Each Turn in result.turns is one prompt-response exchange:

Python
for turn in result.turns:
    turn.request.prompt       # What was sent
    turn.response.text        # What came back
    turn.response.tool_calls  # Tool invocations observed
    turn.eval_result          # EvalResult for this turn
    turn.turn_number          # 0-indexed position

Report Sinks

Report sinks receive a TestRunReport at the end of the pytest session.

JsonFileReportSink (Built-in)

Writes timestamped JSON files:

Python
from pathlib import Path
from rampart.reporting import JsonFileReportSink

sink = JsonFileReportSink(output_dir=Path(".report"))

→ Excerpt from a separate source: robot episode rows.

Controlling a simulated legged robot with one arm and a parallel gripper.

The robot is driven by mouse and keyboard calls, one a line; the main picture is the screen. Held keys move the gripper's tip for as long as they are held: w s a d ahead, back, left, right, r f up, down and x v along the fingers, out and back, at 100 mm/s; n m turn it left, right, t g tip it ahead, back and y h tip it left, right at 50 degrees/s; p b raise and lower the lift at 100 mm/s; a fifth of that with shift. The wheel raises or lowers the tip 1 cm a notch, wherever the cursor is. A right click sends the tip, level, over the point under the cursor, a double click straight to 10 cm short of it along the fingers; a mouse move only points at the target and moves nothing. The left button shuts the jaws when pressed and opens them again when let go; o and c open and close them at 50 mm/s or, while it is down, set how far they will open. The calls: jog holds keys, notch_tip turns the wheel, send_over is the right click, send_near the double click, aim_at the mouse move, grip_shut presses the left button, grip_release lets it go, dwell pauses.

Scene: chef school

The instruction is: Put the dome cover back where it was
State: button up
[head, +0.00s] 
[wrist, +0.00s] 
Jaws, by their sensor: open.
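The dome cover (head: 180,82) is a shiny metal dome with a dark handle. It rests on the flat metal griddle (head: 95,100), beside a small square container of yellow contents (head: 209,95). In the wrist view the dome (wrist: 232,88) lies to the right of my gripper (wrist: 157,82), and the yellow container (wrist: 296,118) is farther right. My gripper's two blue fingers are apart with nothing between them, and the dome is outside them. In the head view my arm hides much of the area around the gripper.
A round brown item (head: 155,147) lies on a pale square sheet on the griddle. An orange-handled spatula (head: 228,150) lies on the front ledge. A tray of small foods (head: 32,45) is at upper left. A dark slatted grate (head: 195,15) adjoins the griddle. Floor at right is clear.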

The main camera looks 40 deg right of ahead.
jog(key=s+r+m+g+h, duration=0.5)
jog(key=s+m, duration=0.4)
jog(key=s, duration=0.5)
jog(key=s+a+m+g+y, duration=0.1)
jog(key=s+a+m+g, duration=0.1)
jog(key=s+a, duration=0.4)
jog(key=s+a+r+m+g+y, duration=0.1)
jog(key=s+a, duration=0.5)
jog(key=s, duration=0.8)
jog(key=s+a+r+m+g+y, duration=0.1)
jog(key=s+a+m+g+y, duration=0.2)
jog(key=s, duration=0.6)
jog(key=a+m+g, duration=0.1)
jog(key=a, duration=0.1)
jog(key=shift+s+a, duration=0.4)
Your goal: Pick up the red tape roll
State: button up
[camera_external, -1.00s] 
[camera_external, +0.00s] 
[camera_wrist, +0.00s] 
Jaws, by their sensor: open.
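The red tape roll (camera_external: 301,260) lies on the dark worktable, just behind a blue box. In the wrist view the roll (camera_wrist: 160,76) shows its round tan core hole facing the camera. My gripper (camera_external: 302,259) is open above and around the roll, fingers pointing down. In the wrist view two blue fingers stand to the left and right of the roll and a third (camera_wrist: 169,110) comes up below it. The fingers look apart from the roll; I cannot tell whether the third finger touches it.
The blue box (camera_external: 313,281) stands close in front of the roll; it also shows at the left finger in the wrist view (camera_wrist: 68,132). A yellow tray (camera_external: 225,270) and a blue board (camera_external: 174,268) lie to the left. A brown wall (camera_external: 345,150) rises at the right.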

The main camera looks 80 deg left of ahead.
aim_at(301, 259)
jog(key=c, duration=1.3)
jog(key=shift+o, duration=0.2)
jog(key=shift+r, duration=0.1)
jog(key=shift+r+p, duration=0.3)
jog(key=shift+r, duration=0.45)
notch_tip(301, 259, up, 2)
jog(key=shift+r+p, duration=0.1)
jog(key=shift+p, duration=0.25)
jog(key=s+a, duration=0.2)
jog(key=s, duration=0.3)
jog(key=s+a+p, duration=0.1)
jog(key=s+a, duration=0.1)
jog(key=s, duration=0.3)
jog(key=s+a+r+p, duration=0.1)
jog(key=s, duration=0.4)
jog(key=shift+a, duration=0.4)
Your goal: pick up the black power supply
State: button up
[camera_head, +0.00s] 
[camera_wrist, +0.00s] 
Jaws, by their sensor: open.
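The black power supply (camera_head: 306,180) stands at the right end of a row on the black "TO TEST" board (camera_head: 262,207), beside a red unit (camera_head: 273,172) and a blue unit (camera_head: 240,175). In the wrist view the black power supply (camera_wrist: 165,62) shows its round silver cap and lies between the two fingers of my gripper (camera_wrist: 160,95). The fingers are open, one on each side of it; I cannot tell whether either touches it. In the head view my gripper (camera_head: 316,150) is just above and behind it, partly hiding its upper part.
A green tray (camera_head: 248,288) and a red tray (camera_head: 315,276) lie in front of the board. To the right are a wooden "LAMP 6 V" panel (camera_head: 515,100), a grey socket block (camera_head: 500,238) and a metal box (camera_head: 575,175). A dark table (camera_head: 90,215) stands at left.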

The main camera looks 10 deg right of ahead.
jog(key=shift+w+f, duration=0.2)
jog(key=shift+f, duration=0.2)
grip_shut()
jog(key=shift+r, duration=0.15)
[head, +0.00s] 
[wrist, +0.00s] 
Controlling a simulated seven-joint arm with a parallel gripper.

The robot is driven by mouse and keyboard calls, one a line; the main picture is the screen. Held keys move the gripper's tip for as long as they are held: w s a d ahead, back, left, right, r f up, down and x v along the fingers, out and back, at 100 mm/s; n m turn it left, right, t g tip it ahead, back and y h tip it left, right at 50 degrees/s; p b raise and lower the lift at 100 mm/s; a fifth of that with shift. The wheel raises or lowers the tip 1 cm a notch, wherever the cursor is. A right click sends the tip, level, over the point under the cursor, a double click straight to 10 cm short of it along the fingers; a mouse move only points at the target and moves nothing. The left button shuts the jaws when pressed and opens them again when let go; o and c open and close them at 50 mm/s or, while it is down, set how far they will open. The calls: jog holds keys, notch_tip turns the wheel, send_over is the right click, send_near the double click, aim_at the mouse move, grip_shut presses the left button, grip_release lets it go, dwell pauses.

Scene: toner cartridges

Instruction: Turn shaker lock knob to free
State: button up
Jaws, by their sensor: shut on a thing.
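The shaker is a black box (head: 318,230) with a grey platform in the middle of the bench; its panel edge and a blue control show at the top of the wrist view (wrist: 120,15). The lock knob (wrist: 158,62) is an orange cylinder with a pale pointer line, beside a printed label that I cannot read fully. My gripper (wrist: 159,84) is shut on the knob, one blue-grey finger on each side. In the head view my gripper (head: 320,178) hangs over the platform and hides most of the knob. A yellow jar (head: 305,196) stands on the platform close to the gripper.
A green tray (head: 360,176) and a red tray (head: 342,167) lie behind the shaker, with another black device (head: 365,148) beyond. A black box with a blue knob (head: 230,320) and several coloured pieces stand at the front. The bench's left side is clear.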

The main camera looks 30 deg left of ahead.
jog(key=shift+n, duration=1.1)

Output: .report/run_report_2026-04-25T14-30-00.json

Custom Sinks

Implement the ReportSink protocol:

Python
from rampart.reporting import ReportSink, TestRunReport

class MyDatabaseSink:
    async def emit_async(self, *, report: TestRunReport) -> None:
        for result in report.results:
            await self._db.insert(
                safe=result.safe,
                status=result.status.value,
                harm=str(result.harm_category),
            )

Wiring Sinks

Define the rampart_sinks fixture in your conftest.py. See pytest Markers & Fixtures for the setup and examples with multiple sinks.


TestRunReport

The report object passed to sinks. See TestRunReport for full API.

Grouping and Aggregation

Python
# Group by harm category
by_category = report.by_harm_category()

# Population statistics
summary = report.population_summary()
summary.total_runs
summary.safe_count
summary.unsafe_count
summary.attack_success_rate  # UNSAFE / non-ERROR total
summary.safety_pass_rate     # SAFE / non-ERROR total

# Filter by category
exfil = report.population_summary(harm_category=HarmCategory.DATA_EXFILTRATION)

Note

ERROR results are excluded from rate calculations. A transient infrastructure failure is not a safety finding.